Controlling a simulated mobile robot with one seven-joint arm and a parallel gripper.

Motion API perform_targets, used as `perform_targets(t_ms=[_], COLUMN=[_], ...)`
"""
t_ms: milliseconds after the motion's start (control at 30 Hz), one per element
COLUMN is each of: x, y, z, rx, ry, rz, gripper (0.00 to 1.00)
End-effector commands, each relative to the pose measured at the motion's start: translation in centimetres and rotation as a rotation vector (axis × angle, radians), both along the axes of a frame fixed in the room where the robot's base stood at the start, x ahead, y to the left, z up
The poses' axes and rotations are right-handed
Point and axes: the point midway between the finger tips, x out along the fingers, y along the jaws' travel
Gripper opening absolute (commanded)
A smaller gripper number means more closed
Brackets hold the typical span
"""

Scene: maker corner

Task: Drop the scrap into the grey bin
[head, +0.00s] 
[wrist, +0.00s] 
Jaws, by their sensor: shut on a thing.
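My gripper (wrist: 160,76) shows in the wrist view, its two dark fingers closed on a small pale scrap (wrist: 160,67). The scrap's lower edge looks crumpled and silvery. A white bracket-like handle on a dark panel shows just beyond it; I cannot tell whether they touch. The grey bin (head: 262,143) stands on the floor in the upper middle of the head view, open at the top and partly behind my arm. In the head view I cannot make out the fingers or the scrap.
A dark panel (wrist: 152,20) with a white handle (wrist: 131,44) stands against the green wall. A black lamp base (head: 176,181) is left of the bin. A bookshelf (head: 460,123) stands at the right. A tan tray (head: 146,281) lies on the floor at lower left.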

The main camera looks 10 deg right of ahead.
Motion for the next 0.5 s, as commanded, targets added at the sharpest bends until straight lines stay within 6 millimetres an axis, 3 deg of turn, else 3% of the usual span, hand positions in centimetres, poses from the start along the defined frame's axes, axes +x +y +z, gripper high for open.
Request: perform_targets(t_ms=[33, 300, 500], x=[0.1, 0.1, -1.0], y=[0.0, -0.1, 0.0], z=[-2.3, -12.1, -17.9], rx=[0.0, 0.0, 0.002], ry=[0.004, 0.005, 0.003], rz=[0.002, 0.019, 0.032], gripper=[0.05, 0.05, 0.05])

________________________

§ Objective: Write out exactly the lines running from the line containing "The poses' axes" to the line containing "[wrist, +0.00s]", with both of those lines included.

§ Full answer:
The poses' axes and rotations are right-handed
Point and axes: the point midway between the finger tips, x out along the fingers, y along the jaws' travel
Gripper opening absolute (commanded)
A smaller gripper number means more closed
Brackets hold the typical span
"""

Scene: maker corner

Task: Drop the scrap into the grey bin
[head, +0.00s] 
[wrist, +0.00s] 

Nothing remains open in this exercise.